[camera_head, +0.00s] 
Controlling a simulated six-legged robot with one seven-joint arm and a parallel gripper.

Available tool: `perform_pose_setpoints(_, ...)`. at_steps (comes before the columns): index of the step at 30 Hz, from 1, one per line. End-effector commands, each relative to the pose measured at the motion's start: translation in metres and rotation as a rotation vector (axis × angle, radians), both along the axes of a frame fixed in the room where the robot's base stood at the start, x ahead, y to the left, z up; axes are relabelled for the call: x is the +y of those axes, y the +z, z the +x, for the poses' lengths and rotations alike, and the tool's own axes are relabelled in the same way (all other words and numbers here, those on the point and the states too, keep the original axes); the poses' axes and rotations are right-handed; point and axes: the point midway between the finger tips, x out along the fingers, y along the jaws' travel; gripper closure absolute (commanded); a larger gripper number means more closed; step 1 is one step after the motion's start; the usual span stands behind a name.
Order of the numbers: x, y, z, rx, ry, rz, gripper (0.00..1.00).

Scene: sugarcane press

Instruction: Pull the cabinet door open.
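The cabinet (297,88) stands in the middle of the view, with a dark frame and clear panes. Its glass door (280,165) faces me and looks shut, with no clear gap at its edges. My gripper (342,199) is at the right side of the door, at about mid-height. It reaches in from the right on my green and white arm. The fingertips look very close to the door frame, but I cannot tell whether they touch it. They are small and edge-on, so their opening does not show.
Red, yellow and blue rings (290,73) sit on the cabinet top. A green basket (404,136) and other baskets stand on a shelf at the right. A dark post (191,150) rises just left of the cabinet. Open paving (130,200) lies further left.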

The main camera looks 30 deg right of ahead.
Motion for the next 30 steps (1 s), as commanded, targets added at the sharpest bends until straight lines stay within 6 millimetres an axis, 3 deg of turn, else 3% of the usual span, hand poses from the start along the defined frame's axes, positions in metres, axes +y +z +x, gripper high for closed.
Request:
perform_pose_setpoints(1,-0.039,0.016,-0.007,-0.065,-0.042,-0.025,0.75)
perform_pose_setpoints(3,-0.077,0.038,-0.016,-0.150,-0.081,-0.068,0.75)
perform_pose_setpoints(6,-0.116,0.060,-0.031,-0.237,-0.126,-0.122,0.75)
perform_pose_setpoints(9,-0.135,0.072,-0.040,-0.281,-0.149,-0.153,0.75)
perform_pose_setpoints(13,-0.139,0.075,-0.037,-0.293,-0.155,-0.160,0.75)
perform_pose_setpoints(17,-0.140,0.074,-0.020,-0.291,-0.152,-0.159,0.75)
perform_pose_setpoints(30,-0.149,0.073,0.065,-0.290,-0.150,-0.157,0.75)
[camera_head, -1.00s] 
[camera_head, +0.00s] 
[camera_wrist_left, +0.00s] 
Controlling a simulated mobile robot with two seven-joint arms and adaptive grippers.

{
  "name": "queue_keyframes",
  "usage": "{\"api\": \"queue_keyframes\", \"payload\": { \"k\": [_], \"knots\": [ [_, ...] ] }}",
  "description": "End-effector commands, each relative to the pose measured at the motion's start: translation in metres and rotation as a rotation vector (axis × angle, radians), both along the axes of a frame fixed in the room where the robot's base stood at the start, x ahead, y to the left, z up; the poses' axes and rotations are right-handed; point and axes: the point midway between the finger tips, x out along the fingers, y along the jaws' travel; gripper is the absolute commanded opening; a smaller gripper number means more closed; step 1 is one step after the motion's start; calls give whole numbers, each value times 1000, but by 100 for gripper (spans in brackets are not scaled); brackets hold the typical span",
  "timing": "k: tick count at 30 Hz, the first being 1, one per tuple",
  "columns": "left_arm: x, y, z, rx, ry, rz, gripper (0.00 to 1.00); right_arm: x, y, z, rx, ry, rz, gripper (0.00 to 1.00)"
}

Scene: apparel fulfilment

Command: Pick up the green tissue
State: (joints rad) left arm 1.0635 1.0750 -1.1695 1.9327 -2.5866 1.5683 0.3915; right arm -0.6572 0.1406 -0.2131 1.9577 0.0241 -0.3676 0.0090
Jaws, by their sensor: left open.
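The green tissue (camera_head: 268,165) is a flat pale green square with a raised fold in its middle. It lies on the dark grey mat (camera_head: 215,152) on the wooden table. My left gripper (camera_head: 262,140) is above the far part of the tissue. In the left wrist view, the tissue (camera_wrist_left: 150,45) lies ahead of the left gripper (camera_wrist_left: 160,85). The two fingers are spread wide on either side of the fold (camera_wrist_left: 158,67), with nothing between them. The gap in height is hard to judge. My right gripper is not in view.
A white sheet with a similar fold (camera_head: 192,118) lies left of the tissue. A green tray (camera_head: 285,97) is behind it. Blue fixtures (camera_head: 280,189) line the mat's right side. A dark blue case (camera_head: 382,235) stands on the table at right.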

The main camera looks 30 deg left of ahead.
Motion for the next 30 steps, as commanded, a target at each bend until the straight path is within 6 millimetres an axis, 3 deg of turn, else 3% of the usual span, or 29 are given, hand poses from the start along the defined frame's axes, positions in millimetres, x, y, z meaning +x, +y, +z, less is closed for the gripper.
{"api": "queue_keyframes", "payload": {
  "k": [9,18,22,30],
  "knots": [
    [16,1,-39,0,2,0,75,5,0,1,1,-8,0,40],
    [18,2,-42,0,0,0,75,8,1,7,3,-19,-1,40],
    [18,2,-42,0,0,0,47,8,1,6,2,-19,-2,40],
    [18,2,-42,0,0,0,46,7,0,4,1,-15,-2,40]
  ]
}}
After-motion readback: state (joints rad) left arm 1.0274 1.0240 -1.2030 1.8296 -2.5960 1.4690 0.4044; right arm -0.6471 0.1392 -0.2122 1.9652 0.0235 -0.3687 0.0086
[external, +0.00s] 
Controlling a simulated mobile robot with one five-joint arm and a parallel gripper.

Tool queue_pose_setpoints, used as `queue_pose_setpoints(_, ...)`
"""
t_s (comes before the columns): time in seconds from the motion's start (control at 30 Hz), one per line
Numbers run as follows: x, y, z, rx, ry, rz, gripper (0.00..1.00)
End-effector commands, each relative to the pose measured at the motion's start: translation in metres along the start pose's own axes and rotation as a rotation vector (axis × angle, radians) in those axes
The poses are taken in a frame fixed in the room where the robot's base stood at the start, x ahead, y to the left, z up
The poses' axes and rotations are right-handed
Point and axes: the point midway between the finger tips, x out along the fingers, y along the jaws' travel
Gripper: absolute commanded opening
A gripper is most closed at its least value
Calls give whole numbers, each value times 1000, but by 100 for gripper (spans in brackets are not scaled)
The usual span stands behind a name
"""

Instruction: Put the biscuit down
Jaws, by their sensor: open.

*****

- Given task: Recopy all the lines exactly as they appear.

- Finished answer:
[camera_head, +0.00s] 
Controlling a simulated six-legged robot with one seven-joint arm and a parallel gripper.

Available tool: `perform_pose_setpoints(_, ...)`. at_steps (comes before the columns): index of the step at 30 Hz, from 1, one per line. End-effector commands, each relative to the pose measured at the motion's start: translation in metres and rotation as a rotation vector (axis × angle, radians), both along the axes of a frame fixed in the room where the robot's base stood at the start, x ahead, y to the left, z up; axes are relabelled for the call: x is the +y of those axes, y the +z, z the +x, for the poses' lengths and rotations alike, and the tool's own axes are relabelled in the same way (all other words and numbers here, those on the point and the states too, keep the original axes); the poses' axes and rotations are right-handed; point and axes: the point midway between the finger tips, x out along the fingers, y along the jaws' travel; gripper closure absolute (commanded); a larger gripper number means more closed; step 1 is one step after the motion's start; the usual span stands behind a name.
Order of the numbers: x, y, z, rx, ry, rz, gripper (0.00..1.00).

Scene: sugarcane press

Instruction: Pull the cabinet door open.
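The cabinet (297,88) stands in the middle of the view, with a dark frame and clear panes. Its glass door (280,165) faces me and looks shut, with no clear gap at its edges. My gripper (342,199) is at the right side of the door, at about mid-height. It reaches in from the right on my green and white arm. The fingertips look very close to the door frame, but I cannot tell whether they touch it. They are small and edge-on, so their opening does not show.
Red, yellow and blue rings (290,73) sit on the cabinet top. A green basket (404,136) and other baskets stand on a shelf at the right. A dark post (191,150) rises just left of the cabinet. Open paving (130,200) lies further left.

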The main camera looks 30 deg right of ahead.
Motion for the next 30 steps (1 s), as commanded, targets added at the sharpest bends until straight lines stay within 6 millimetres an axis, 3 deg of turn, else 3% of the usual span, hand poses from the start along the defined frame's axes, positions in metres, axes +y +z +x, gripper high for closed.
Request:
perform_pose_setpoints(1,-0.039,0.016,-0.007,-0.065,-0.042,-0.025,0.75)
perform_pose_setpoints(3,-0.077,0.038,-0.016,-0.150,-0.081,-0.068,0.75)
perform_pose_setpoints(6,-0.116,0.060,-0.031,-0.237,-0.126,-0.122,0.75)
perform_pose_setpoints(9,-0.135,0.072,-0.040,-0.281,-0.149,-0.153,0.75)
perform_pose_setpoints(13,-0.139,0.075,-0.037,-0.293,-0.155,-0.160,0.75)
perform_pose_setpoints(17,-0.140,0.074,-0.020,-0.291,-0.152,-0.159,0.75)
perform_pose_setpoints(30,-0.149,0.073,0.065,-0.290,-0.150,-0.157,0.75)
[camera_head, -1.00s] 
[camera_head, +0.00s] 
[camera_wrist_left, +0.00s] 
Controlling a simulated mobile robot with two seven-joint arms and adaptive grippers.

{
  "name": "queue_keyframes",
  "usage": "{\"api\": \"queue_keyframes\", \"payload\": { \"k\": [_], \"knots\": [ [_, ...] ] }}",
  "description": "End-effector commands, each relative to the pose measured at the motion's start: translation in metres and rotation as a rotation vector (axis × angle, radians), both along the axes of a frame fixed in the room where the robot's base stood at the start, x ahead, y to the left, z up; the poses' axes and rotations are right-handed; point and axes: the point midway between the finger tips, x out along the fingers, y along the jaws' travel; gripper is the absolute commanded opening; a smaller gripper number means more closed; step 1 is one step after the motion's start; calls give whole numbers, each value times 1000, but by 100 for gripper (spans in brackets are not scaled); brackets hold the typical span",
  "timing": "k: tick count at 30 Hz, the first being 1, one per tuple",
  "columns": "left_arm: x, y, z, rx, ry, rz, gripper (0.00 to 1.00); right_arm: x, y, z, rx, ry, rz, gripper (0.00 to 1.00)"
}

Scene: apparel fulfilment

Command: Pick up the green tissue
State: (joints rad) left arm 1.0635 1.0750 -1.1695 1.9327 -2.5866 1.5683 0.3915; right arm -0.6572 0.1406 -0.2131 1.9577 0.0241 -0.3676 0.0090
Jaws, by their sensor: left open.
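The green tissue (camera_head: 268,165) is a flat pale green square with a raised fold in its middle. It lies on the dark grey mat (camera_head: 215,152) on the wooden table. My left gripper (camera_head: 262,140) is above the far part of the tissue. In the left wrist view, the tissue (camera_wrist_left: 150,45) lies ahead of the left gripper (camera_wrist_left: 160,85). The two fingers are spread wide on either side of the fold (camera_wrist_left: 158,67), with nothing between them. The gap in height is hard to judge. My right gripper is not in view.
A white sheet with a similar fold (camera_head: 192,118) lies left of the tissue. A green tray (camera_head: 285,97) is behind it. Blue fixtures (camera_head: 280,189) line the mat's right side. A dark blue case (camera_head: 382,235) stands on the table at right.

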The main camera looks 30 deg left of ahead.
Motion for the next 30 steps, as commanded, a target at each bend until the straight path is within 6 millimetres an axis, 3 deg of turn, else 3% of the usual span, or 29 are given, hand poses from the start along the defined frame's axes, positions in millimetres, x, y, z meaning +x, +y, +z, less is closed for the gripper.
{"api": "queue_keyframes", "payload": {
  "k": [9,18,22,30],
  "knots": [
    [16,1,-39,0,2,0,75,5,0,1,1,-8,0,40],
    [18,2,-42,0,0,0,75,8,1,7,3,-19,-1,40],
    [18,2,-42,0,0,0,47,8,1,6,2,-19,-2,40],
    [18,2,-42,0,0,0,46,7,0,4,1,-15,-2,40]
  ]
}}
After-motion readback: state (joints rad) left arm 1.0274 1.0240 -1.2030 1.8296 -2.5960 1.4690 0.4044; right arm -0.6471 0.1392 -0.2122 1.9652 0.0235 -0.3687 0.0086
[external, +0.00s] 
Controlling a simulated mobile robot with one five-joint arm and a parallel gripper.

Tool queue_pose_setpoints, used as `queue_pose_setpoints(_, ...)`
"""
t_s (comes before the columns): time in seconds from the motion's start (control at 30 Hz), one per line
Numbers run as follows: x, y, z, rx, ry, rz, gripper (0.00..1.00)
End-effector commands, each relative to the pose measured at the motion's start: translation in metres along the start pose's own axes and rotation as a rotation vector (axis × angle, radians) in those axes
The poses are taken in a frame fixed in the room where the robot's base stood at the start, x ahead, y to the left, z up
The poses' axes and rotations are right-handed
Point and axes: the point midway between the finger tips, x out along the fingers, y along the jaws' travel
Gripper: absolute commanded opening
A gripper is most closed at its least value
Calls give whole numbers, each value times 1000, but by 100 for gripper (spans in brackets are not scaled)
The usual span stands behind a name
"""

Instruction: Put the biscuit down
Jaws, by their sensor: open.

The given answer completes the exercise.